Dornoch Castle has amassed a whisky collection unlike most any other in the world. trivago Magazine Editor, Joe Baur, signs up for their whisky tasting. Video below.

The sunrise tries to cut through the Scottish sky, a patchwork of gray quilts with a cold mist leaking through. I look up to admire the view of the Dornoch Castle Hotel from the garden, a collection of neatly stacked gray stones that form a modest castle to match its humble village surroundings. Phil Thompson is leading me out to the distillery, a former village firehouse turned garage when the Thompson family took over the hotel in 2000. Large slabs of misshapen stone cemented together around vivid red-painted doors give the distillery a quaint, rural Scottish feel. Dressed in a warm, zip-up pullover and a blue beanie, Phil shuffles through the crisp November morning air and escorts me through the side door.

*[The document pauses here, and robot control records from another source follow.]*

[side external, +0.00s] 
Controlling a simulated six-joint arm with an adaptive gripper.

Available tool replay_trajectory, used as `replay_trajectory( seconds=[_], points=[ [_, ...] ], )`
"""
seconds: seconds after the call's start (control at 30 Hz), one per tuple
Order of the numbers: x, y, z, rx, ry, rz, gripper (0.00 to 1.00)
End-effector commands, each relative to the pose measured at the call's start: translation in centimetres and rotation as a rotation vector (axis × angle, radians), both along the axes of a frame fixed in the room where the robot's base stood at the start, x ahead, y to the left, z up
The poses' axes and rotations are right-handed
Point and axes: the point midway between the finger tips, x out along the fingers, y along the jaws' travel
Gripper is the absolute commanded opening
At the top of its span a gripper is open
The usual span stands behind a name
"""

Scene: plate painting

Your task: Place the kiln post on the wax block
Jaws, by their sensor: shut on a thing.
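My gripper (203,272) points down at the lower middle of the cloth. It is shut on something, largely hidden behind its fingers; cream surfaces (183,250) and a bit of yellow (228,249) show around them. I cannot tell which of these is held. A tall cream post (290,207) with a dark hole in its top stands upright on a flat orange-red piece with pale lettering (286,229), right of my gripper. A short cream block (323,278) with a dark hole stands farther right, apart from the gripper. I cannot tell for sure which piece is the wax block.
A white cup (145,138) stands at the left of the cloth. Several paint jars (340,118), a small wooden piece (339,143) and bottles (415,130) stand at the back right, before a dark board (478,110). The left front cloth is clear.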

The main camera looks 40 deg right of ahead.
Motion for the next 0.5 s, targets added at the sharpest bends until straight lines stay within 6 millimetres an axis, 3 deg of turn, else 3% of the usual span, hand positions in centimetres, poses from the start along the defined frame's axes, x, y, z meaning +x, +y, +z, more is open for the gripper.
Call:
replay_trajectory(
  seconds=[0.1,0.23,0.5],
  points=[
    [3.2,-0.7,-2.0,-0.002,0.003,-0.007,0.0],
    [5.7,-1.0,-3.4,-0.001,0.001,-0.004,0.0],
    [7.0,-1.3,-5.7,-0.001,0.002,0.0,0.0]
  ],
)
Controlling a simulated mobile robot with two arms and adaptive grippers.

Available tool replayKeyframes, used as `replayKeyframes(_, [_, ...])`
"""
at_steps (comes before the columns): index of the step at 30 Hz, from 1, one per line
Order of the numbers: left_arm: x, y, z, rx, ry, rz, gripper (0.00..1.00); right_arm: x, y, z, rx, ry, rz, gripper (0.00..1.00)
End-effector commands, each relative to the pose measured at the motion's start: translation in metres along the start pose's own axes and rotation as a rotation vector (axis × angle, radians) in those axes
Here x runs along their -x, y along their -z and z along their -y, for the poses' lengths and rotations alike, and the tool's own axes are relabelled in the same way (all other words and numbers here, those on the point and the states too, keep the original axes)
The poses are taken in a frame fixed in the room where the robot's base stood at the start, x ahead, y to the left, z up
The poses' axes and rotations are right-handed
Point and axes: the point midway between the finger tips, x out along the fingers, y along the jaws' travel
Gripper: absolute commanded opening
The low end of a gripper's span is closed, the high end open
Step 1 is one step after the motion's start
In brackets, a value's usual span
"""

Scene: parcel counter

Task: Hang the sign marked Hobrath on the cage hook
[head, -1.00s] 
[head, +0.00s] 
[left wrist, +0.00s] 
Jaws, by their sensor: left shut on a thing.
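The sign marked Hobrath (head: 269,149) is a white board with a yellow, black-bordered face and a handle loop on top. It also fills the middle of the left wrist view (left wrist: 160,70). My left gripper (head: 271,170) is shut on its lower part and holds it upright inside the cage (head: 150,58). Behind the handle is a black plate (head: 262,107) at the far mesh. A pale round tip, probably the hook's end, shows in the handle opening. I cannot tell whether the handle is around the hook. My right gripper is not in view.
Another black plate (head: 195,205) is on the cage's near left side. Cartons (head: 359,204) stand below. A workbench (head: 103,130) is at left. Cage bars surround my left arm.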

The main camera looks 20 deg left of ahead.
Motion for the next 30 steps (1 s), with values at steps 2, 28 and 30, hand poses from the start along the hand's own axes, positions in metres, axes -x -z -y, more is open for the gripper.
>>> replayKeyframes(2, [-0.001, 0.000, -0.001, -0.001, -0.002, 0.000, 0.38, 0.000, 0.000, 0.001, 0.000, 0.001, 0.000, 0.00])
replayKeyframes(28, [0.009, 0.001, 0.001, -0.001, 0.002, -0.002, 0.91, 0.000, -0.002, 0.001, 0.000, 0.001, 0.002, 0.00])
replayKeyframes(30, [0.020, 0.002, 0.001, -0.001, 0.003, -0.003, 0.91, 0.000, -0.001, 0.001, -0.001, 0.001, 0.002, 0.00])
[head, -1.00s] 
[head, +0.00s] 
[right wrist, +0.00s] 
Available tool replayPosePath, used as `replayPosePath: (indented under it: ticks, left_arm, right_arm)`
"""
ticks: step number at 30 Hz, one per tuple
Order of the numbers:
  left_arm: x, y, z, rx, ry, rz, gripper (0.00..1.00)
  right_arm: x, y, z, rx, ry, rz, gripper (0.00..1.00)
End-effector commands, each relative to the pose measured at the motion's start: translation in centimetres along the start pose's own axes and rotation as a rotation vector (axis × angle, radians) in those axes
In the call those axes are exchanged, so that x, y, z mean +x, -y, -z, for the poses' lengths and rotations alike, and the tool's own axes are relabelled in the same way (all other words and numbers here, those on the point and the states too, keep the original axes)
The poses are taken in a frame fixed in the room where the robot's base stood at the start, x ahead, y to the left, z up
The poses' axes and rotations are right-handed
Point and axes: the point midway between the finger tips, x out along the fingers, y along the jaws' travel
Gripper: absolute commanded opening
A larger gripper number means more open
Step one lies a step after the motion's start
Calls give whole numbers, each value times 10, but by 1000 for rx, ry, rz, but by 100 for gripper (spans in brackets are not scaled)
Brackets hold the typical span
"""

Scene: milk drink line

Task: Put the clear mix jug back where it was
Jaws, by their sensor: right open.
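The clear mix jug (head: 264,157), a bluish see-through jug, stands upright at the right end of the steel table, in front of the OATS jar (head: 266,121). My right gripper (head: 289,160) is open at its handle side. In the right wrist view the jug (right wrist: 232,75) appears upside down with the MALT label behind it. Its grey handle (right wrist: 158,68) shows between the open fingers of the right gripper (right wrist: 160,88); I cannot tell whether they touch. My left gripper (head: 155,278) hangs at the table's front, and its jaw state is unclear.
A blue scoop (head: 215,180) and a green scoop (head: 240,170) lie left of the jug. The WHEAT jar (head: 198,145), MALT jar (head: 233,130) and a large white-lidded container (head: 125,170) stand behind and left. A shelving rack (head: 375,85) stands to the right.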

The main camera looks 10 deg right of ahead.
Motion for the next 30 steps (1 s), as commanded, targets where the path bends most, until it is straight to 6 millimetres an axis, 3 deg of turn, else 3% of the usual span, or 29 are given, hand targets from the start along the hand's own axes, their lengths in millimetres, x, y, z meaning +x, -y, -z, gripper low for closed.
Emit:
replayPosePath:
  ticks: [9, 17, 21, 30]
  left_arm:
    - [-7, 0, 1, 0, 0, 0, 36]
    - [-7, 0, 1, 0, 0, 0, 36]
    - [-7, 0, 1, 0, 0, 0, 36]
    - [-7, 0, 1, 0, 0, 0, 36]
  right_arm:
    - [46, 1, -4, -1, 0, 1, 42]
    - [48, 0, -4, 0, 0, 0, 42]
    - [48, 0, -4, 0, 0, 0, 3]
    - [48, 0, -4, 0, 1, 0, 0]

Inside, an enlarged chemistry set is revealed. Pipes and hoses of various colour and size connect to steel tanks and something like an elongated copper Chemex. A quiet stream of water flows down a maroon-coloured chute into one of the tanks. That water, the same that gives life to these hushed hillsides and timeless towns throughout the Scottish Highlands, is the fundamental ingredient of a drink lionized throughout the world.

The Water Of Life

Combined with malted barley and yeast, it becomes aquae vitae. The ‘water of life’ or Scotch whisky — and the brothers Simon and Phil Thompson have amassed a tribute to this amber elixir in the form of a bar at the Dornoch Castle hotel illuminated by 400-plus bottles of spirit. Rare antiques that would go for double the price per dram (whisky vocab for ‘drink’) in the cosmopolitan bars of London or New Your City lure drinkers from all corners of the globe. Even a novice can appreciate this collection even if only for the labels covered in old red cursive script, some peeling off after decades of changing hands.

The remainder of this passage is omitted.